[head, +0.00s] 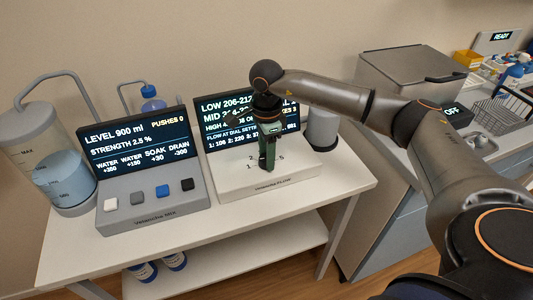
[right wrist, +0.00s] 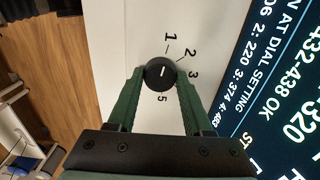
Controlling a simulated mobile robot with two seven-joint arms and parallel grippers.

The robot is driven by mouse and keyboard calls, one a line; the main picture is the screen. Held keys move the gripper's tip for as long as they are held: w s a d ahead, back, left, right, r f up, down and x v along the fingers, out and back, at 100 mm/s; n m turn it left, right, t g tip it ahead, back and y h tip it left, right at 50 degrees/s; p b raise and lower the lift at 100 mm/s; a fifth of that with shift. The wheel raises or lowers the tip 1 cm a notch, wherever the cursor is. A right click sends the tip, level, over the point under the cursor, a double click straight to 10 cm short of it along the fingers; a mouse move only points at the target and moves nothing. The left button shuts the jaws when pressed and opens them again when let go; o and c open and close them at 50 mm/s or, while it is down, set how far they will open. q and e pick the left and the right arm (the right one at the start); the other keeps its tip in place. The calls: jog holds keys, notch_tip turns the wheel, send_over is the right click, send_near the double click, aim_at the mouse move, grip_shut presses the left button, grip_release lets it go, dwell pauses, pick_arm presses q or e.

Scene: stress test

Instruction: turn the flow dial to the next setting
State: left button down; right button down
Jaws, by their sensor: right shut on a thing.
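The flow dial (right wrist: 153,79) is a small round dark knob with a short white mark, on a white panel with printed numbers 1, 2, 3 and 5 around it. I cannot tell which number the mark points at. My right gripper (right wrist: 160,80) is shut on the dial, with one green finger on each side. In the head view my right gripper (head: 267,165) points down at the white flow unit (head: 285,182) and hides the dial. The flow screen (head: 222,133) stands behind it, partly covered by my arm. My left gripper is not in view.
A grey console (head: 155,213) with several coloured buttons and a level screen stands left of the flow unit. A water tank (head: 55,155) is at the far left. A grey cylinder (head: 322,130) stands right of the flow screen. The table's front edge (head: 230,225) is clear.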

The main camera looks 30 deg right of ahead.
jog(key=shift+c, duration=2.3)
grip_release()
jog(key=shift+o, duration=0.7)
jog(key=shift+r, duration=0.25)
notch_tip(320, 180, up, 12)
* * *
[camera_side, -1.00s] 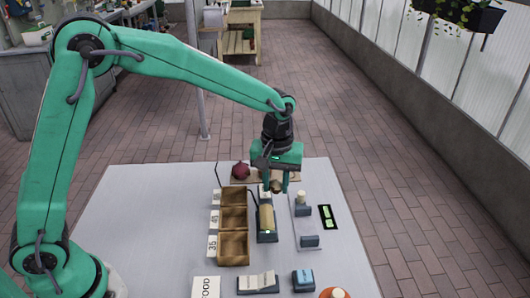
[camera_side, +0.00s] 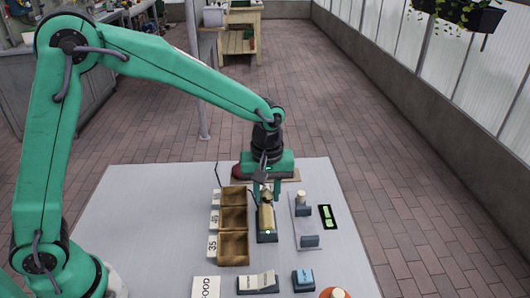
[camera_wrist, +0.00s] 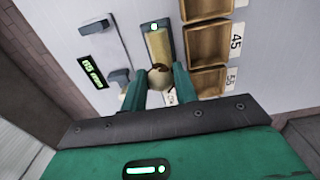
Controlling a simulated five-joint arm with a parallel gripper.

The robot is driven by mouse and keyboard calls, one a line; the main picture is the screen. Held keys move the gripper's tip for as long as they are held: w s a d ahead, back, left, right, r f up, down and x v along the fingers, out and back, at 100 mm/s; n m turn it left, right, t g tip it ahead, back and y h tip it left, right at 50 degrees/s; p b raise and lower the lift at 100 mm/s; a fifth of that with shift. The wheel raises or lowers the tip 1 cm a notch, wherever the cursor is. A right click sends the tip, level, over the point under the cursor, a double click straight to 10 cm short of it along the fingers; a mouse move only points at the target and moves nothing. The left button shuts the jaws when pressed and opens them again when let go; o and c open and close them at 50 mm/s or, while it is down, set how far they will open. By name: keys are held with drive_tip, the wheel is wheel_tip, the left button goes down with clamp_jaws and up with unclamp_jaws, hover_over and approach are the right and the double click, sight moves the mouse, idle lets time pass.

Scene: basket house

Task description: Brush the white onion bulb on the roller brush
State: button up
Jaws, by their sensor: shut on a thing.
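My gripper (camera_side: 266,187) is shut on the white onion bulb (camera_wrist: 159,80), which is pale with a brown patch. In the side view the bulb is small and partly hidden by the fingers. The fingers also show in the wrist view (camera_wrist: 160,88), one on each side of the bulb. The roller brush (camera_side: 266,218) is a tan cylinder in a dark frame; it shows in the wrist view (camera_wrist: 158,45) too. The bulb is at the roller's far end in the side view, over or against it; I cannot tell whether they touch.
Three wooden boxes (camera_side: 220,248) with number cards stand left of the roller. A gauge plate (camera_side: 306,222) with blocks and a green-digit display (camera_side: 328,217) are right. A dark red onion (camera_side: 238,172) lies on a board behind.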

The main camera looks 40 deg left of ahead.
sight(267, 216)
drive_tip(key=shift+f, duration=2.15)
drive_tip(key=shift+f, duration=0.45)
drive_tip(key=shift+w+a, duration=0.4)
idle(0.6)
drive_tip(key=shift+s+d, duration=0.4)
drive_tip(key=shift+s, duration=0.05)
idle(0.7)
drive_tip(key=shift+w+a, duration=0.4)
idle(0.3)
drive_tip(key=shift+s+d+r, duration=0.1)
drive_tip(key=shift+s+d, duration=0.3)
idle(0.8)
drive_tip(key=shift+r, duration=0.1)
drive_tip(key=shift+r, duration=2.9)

**Task goal:** Repeat exactly the stretch of lines that opens with the line containing "[head, +0.00s]" and closes with the line containing "Controlling a simulated mobile". Leave the pictures out, and add nothing.

**Result below:**
[head, +0.00s] 
[right wrist, +0.00s] 
Controlling a simulated mobile robot with two seven-joint arms and parallel grippers.

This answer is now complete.